• Instructions to follow:
Write out the whole listing exactly as it stands.

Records

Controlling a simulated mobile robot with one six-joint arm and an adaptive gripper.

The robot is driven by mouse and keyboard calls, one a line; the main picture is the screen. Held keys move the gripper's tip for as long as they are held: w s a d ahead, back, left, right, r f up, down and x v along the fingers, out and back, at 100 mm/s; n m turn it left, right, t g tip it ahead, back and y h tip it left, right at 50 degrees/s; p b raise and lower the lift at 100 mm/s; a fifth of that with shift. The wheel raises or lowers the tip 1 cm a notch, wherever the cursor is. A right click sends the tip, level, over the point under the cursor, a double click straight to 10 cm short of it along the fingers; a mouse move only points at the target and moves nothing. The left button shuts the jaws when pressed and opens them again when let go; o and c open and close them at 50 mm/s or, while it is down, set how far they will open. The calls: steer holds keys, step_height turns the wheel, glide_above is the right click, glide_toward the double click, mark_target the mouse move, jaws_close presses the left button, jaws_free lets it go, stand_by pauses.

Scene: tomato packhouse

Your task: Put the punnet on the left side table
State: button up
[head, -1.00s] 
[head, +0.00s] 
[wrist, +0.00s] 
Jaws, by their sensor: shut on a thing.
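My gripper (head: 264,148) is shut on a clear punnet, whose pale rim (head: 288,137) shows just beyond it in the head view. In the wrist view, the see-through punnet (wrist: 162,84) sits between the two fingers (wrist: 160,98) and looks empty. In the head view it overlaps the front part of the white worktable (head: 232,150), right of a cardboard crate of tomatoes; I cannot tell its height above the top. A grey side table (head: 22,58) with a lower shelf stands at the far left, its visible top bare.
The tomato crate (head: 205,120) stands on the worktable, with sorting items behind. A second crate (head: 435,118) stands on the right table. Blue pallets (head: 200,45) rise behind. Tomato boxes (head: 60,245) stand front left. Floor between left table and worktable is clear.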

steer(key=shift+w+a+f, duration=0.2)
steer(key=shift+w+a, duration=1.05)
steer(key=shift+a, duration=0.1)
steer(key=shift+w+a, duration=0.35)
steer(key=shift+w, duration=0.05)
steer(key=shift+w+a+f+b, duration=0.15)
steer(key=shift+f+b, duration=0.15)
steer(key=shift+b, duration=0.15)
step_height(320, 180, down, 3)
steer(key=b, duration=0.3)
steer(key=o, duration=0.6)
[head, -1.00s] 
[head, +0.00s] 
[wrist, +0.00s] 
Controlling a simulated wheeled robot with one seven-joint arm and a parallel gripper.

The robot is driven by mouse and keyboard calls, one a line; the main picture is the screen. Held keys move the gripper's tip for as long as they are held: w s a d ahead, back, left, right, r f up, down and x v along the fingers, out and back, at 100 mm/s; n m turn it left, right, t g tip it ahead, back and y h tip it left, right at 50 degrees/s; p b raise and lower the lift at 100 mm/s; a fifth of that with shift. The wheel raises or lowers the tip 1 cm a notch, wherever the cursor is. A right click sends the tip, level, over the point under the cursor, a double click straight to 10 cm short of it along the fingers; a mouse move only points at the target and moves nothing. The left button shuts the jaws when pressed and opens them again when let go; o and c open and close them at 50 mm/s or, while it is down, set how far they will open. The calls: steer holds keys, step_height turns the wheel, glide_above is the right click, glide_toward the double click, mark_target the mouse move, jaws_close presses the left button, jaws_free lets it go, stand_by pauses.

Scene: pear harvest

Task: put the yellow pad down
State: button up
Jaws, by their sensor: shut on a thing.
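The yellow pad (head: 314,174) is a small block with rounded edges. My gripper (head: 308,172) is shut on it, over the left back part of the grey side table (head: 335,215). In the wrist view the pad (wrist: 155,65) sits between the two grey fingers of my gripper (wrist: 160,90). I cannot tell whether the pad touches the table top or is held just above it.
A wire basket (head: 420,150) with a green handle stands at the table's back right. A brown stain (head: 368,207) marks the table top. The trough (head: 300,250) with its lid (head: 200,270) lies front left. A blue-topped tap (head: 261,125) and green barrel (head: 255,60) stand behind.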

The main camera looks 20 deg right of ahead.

• Response:
Controlling a simulated mobile robot with one six-joint arm and an adaptive gripper.

The robot is driven by mouse and keyboard calls, one a line; the main picture is the screen. Held keys move the gripper's tip for as long as they are held: w s a d ahead, back, left, right, r f up, down and x v along the fingers, out and back, at 100 mm/s; n m turn it left, right, t g tip it ahead, back and y h tip it left, right at 50 degrees/s; p b raise and lower the lift at 100 mm/s; a fifth of that with shift. The wheel raises or lowers the tip 1 cm a notch, wherever the cursor is. A right click sends the tip, level, over the point under the cursor, a double click straight to 10 cm short of it along the fingers; a mouse move only points at the target and moves nothing. The left button shuts the jaws when pressed and opens them again when let go; o and c open and close them at 50 mm/s or, while it is down, set how far they will open. The calls: steer holds keys, step_height turns the wheel, glide_above is the right click, glide_toward the double click, mark_target the mouse move, jaws_close presses the left button, jaws_free lets it go, stand_by pauses.

Scene: tomato packhouse

Your task: Put the punnet on the left side table
State: button up
[head, -1.00s] 
[head, +0.00s] 
[wrist, +0.00s] 
Jaws, by their sensor: shut on a thing.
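My gripper (head: 264,148) is shut on a clear punnet, whose pale rim (head: 288,137) shows just beyond it in the head view. In the wrist view, the see-through punnet (wrist: 162,84) sits between the two fingers (wrist: 160,98) and looks empty. In the head view it overlaps the front part of the white worktable (head: 232,150), right of a cardboard crate of tomatoes; I cannot tell its height above the top. A grey side table (head: 22,58) with a lower shelf stands at the far left, its visible top bare.
The tomato crate (head: 205,120) stands on the worktable, with sorting items behind. A second crate (head: 435,118) stands on the right table. Blue pallets (head: 200,45) rise behind. Tomato boxes (head: 60,245) stand front left. Floor between left table and worktable is clear.

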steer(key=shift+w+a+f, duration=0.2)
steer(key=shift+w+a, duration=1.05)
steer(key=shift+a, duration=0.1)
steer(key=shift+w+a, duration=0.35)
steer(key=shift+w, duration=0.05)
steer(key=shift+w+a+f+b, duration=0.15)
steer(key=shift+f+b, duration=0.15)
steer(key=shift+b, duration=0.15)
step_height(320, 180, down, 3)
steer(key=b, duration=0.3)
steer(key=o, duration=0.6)
[head, -1.00s] 
[head, +0.00s] 
[wrist, +0.00s] 
Controlling a simulated wheeled robot with one seven-joint arm and a parallel gripper.

The robot is driven by mouse and keyboard calls, one a line; the main picture is the screen. Held keys move the gripper's tip for as long as they are held: w s a d ahead, back, left, right, r f up, down and x v along the fingers, out and back, at 100 mm/s; n m turn it left, right, t g tip it ahead, back and y h tip it left, right at 50 degrees/s; p b raise and lower the lift at 100 mm/s; a fifth of that with shift. The wheel raises or lowers the tip 1 cm a notch, wherever the cursor is. A right click sends the tip, level, over the point under the cursor, a double click straight to 10 cm short of it along the fingers; a mouse move only points at the target and moves nothing. The left button shuts the jaws when pressed and opens them again when let go; o and c open and close them at 50 mm/s or, while it is down, set how far they will open. The calls: steer holds keys, step_height turns the wheel, glide_above is the right click, glide_toward the double click, mark_target the mouse move, jaws_close presses the left button, jaws_free lets it go, stand_by pauses.

Scene: pear harvest

Task: put the yellow pad down
State: button up
Jaws, by their sensor: shut on a thing.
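The yellow pad (head: 314,174) is a small block with rounded edges. My gripper (head: 308,172) is shut on it, over the left back part of the grey side table (head: 335,215). In the wrist view the pad (wrist: 155,65) sits between the two grey fingers of my gripper (wrist: 160,90). I cannot tell whether the pad touches the table top or is held just above it.
A wire basket (head: 420,150) with a green handle stands at the table's back right. A brown stain (head: 368,207) marks the table top. The trough (head: 300,250) with its lid (head: 200,270) lies front left. A blue-topped tap (head: 261,125) and green barrel (head: 255,60) stand behind.

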The main camera looks 20 deg right of ahead.

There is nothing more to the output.